WORK TO DO: All of the data that follows should be retyped exactly, please, except the pictures.

PROVIDED MATERIAL:
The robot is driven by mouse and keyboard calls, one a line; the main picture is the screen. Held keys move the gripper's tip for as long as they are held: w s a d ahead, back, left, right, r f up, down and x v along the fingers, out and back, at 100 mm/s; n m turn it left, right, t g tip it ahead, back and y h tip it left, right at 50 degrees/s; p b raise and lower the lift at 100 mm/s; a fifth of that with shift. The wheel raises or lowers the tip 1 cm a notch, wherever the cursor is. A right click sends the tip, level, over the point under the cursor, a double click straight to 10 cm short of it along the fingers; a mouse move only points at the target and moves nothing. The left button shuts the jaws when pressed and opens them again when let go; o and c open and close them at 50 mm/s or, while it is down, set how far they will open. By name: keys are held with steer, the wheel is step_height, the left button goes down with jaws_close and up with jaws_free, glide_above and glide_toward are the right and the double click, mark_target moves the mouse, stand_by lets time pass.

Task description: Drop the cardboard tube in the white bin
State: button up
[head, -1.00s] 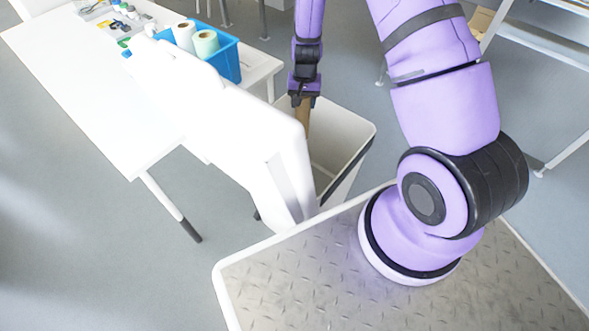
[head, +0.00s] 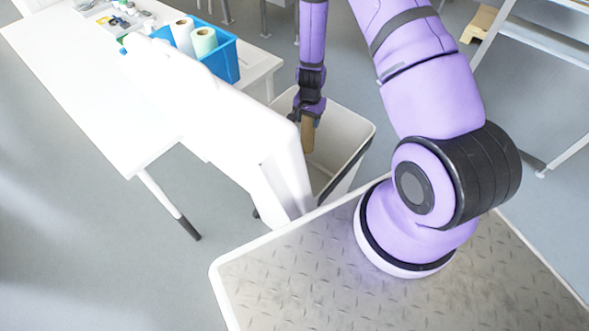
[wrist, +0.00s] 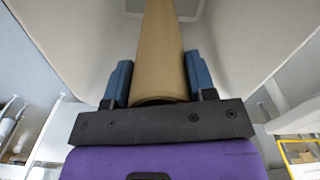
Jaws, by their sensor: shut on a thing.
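My gripper (head: 308,113) is shut on the brown cardboard tube (head: 308,133), which hangs down from it. The white bin (head: 347,143) stands behind the front platform, and the tube's lower part is over or within its opening. The bin's left side is hidden behind a white body part. In the wrist view the tube (wrist: 160,50) runs away between two blue finger pads (wrist: 158,82), with the pale bin walls (wrist: 240,35) on both sides and its grey floor beyond. I cannot tell how deep the tube reaches.
A white table (head: 90,95) at the left holds a blue crate (head: 225,62) with paper rolls and a tray of small items (head: 118,18). A metal-framed rack (head: 540,75) stands at the right. Grey floor is free at the lower left.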

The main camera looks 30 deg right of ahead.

WRITTEN ANSWER:
The robot is driven by mouse and keyboard calls, one a line; the main picture is the screen. Held keys move the gripper's tip for as long as they are held: w s a d ahead, back, left, right, r f up, down and x v along the fingers, out and back, at 100 mm/s; n m turn it left, right, t g tip it ahead, back and y h tip it left, right at 50 degrees/s; p b raise and lower the lift at 100 mm/s; a fifth of that with shift. The wheel raises or lowers the tip 1 cm a notch, wherever the cursor is. A right click sends the tip, level, over the point under the cursor, a double click straight to 10 cm short of it along the fingers; a mouse move only points at the target and moves nothing. The left button shuts the jaws when pressed and opens them again when let go; o and c open and close them at 50 mm/s or, while it is down, set how far they will open. By name: keys are held with steer, the wheel is step_height, the left button goes down with jaws_close and up with jaws_free, glide_above and glide_toward are the right and the double click, mark_target moves the mouse, stand_by lets time pass.

Task description: Drop the cardboard tube in the white bin
State: button up
[head, -1.00s] 
[head, +0.00s] 
[wrist, +0.00s] 
Jaws, by their sensor: shut on a thing.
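My gripper (head: 308,113) is shut on the brown cardboard tube (head: 308,133), which hangs down from it. The white bin (head: 347,143) stands behind the front platform, and the tube's lower part is over or within its opening. The bin's left side is hidden behind a white body part. In the wrist view the tube (wrist: 160,50) runs away between two blue finger pads (wrist: 158,82), with the pale bin walls (wrist: 240,35) on both sides and its grey floor beyond. I cannot tell how deep the tube reaches.
A white table (head: 90,95) at the left holds a blue crate (head: 225,62) with paper rolls and a tray of small items (head: 118,18). A metal-framed rack (head: 540,75) stands at the right. Grey floor is free at the lower left.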

The main camera looks 30 deg right of ahead.

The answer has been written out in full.